SOURCE EXCERPT -

※

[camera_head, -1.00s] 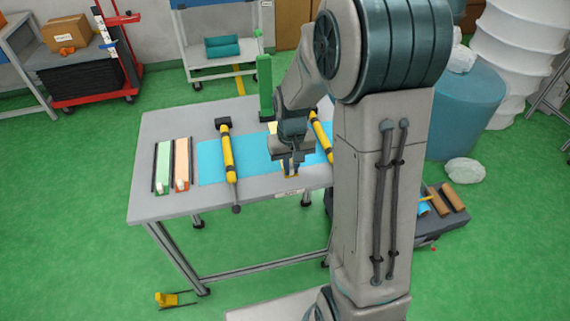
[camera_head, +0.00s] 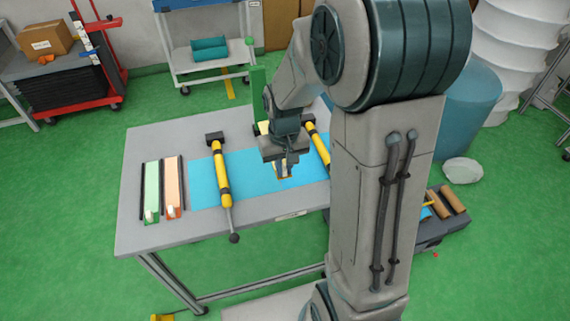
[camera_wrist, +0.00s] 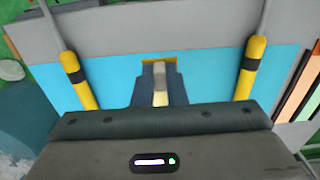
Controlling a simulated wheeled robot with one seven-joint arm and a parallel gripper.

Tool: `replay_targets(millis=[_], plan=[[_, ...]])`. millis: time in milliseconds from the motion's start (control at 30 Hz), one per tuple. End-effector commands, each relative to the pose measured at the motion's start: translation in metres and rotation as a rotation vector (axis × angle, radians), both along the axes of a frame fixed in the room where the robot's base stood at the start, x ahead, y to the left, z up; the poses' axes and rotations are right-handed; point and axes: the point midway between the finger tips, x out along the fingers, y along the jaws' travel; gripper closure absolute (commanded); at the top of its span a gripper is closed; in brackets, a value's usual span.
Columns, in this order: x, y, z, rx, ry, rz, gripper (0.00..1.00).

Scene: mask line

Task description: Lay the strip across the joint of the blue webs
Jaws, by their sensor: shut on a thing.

※

WHAT TO WORK ON - Copy out each line of the data where the string "joint" appears.

ANSWER TO THIS TASK -
Controlling a simulated wheeled robot with one seven-joint arm and a parallel gripper.
Task description: Lay the strip across the joint of the blue webs

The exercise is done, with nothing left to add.